I don't know about you guys (or gals), but I'm pretty well sick of floppies. With computer programs getting more and more complex, their saved output files are getting larger and larger by the month. Although files being saved are getting larger, the simple portable types of media that we all love to hate have stuck to the same size. If you per chance don't have a CD Rewritable drive, this means that in most cases, you will have to span a file over several floppies using such programs as WinZIP or WinRAR. As everyone will know, this takes some time depending on the size of the file being spanned, and afterwards referencing that it has spanned properly by unzipping it again. Then you go to your destination, try to unzip the file and find out that one of the many disks has been damaged in some way and the file can not be retrieved. After several profane outbursts of four letter words that would make a trucker blush, you have had it, it's time for something easier, something handy, something USB.

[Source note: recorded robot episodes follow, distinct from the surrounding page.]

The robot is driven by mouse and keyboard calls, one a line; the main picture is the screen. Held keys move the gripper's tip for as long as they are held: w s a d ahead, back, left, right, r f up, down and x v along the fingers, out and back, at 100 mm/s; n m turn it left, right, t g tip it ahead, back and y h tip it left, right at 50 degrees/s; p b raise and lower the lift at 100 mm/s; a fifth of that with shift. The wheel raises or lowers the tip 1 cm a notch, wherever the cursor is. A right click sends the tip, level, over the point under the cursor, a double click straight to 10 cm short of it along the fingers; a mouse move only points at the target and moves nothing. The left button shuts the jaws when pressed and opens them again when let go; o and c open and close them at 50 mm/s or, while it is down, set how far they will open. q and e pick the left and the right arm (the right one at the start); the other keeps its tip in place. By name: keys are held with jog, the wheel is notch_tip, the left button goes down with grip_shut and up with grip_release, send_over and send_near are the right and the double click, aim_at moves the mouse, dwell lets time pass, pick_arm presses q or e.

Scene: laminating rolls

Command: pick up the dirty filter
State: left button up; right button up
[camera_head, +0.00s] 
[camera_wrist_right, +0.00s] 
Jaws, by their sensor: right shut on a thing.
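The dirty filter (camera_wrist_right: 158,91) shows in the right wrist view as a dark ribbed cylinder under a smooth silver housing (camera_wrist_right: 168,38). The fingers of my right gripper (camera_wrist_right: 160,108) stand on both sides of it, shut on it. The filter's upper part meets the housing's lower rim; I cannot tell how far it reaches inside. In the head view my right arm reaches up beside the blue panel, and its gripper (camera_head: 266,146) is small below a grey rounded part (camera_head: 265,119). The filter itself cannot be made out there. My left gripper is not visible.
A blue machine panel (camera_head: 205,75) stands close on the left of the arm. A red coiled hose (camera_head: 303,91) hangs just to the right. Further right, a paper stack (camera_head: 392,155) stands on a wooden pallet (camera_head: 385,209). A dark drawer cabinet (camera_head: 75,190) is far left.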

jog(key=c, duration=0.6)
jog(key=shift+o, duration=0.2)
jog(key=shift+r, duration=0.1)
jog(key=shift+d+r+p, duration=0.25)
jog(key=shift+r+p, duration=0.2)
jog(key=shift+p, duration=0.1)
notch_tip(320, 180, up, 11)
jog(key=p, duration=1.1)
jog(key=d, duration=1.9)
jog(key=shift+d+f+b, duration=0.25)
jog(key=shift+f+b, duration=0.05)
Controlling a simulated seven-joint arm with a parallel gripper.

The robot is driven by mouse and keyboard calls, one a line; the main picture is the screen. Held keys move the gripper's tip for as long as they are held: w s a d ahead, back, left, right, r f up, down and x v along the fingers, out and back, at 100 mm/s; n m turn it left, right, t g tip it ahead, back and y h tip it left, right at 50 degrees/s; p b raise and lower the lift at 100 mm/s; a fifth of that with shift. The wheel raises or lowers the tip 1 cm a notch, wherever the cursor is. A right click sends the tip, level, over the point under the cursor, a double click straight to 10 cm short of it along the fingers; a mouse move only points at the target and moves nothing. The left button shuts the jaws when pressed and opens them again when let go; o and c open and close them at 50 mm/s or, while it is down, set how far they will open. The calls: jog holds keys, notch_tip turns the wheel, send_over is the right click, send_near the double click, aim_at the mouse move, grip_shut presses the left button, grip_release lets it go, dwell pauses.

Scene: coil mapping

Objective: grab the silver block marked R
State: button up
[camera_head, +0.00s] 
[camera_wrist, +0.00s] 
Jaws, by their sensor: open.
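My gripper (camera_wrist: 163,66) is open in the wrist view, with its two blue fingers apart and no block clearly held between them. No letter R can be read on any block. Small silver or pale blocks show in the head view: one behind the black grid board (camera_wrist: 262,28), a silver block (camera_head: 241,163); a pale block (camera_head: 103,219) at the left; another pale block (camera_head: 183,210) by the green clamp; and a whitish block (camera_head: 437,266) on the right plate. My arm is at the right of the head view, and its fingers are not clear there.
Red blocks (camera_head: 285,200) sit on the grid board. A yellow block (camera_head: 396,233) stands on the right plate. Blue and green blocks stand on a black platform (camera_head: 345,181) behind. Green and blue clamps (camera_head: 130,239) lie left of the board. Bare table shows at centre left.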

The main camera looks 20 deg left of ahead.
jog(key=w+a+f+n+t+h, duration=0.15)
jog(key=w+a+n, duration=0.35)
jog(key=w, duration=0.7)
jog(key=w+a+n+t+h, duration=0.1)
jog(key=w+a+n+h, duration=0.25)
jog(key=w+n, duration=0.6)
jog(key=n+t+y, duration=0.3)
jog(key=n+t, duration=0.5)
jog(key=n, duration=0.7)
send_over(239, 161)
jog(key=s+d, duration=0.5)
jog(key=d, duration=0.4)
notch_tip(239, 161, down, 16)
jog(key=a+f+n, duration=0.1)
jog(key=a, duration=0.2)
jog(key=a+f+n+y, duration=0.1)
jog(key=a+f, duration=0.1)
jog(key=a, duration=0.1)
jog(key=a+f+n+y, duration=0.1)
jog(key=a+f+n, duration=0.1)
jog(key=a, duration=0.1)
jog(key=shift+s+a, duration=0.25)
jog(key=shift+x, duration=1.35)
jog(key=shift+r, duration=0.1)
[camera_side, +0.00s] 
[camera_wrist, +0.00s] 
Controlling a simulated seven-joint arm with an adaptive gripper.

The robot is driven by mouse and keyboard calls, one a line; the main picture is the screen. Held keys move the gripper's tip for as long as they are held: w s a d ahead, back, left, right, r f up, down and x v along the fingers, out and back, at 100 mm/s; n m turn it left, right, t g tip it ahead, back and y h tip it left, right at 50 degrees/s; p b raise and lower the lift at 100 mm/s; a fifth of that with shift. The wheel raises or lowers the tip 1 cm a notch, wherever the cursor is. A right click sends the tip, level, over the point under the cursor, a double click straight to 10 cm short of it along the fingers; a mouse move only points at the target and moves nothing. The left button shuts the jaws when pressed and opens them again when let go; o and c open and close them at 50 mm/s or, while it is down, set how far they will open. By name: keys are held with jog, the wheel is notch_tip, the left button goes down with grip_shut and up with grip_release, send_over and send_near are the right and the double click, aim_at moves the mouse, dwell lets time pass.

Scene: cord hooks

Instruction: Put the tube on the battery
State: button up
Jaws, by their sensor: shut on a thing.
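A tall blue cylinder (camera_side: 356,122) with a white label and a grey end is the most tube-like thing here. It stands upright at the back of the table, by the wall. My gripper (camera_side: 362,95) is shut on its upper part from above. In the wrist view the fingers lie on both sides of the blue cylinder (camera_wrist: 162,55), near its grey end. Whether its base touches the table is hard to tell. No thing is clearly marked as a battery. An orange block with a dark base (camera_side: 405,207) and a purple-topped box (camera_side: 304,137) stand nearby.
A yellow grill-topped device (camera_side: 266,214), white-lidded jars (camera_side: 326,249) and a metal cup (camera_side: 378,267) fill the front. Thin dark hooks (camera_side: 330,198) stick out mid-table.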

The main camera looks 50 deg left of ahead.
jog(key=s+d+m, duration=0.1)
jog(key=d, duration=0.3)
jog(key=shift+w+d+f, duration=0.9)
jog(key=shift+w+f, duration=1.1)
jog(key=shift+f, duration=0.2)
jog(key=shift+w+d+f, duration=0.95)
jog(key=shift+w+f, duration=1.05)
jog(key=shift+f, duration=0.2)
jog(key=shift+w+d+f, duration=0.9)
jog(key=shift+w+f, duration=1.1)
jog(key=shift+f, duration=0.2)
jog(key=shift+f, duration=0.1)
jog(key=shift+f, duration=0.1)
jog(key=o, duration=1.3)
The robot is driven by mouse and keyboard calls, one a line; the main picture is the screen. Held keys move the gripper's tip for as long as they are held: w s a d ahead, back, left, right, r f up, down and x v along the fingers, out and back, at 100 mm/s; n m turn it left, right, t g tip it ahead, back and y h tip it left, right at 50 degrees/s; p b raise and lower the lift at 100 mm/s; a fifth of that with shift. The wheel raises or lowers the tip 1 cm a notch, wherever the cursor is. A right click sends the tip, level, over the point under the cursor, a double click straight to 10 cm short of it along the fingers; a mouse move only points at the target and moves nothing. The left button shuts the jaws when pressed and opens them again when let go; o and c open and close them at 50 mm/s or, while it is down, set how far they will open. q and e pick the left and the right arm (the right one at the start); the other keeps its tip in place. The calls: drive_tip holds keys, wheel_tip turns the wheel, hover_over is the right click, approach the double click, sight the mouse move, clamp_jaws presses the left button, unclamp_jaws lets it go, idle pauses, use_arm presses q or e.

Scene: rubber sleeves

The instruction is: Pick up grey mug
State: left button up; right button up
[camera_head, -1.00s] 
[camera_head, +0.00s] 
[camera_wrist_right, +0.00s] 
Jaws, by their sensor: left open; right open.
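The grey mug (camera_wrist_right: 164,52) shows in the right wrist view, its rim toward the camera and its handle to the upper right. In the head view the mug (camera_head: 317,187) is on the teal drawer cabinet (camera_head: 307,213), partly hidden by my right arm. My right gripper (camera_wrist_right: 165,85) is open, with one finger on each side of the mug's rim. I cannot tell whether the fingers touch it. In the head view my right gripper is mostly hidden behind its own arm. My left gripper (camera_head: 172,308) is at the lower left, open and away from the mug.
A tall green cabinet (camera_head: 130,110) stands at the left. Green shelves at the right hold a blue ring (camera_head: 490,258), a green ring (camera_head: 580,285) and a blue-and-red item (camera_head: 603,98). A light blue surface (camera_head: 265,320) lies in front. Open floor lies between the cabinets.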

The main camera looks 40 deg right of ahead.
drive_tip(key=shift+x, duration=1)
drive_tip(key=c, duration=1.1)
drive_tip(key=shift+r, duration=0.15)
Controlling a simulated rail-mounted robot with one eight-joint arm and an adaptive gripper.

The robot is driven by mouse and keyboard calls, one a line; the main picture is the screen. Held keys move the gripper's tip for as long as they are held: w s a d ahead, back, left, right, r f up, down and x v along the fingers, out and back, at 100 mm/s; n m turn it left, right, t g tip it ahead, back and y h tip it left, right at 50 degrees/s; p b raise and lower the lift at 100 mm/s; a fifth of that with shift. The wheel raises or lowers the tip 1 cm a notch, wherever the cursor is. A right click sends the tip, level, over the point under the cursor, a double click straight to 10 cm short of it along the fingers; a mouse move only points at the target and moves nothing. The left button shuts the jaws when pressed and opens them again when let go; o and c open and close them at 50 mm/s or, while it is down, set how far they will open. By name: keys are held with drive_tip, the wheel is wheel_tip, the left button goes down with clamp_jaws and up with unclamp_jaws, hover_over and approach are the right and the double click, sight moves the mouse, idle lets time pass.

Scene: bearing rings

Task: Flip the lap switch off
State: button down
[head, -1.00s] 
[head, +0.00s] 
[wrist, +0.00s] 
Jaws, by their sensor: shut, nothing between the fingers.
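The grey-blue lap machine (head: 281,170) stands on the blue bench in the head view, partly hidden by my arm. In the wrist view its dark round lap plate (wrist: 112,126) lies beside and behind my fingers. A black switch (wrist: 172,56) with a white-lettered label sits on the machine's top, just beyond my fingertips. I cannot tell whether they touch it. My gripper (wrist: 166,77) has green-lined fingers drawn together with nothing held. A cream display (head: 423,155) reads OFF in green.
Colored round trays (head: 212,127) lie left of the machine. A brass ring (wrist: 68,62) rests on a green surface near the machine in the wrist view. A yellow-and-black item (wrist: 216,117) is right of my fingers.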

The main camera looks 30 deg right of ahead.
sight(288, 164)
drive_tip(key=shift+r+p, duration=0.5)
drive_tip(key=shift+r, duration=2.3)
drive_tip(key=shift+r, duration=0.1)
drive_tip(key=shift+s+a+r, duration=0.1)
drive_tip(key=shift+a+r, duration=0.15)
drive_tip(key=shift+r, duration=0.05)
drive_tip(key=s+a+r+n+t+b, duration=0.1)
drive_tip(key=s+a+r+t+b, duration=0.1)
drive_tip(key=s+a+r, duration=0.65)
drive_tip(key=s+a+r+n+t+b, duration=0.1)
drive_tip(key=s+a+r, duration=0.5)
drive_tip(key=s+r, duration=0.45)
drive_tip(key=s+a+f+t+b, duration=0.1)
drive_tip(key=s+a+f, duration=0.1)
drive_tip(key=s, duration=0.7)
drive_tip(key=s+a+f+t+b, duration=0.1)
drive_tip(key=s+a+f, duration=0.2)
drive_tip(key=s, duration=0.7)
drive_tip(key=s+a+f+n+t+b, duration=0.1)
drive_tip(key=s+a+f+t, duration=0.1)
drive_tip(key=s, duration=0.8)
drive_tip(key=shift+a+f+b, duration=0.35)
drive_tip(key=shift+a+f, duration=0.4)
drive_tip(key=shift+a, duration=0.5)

Today I will be doing a quick review on Crucial's 128Meg USB Flash drive that is easier to use and very practical.
CRUCIAL CORPORATE PROFILE
Crucial Technology is a division of Micron Semiconductor Products, Inc., a wholly owned subsidiary of Micron Technology, Inc. Located in Boise, Idaho, Micron manufactures dynamic random access memory (DRAM) chips and assembles them into memory modules for the global computer industry. Currently, Micron is the only DRAM manufacturer in the US and one of the three largest in the world. Micron is one of the top suppliers of memory to the major original equipment manufacturers (OEMs) including Compaq, Gateway, micronpc.com, HP, and IBM. In response to growing demand for high-quality memory upgrades among end users who wanted the best possible performance from their systems, Micron launched Crucial Technology in November 1996. For the first time, end users were given the opportunity to buy direct from the manufacturer the same memory modules bought by the world's major OEMs for original installation in their systems. Crucial remains the only memory upgrade supplier selling to consumers that is part of a major DRAM manufacturer.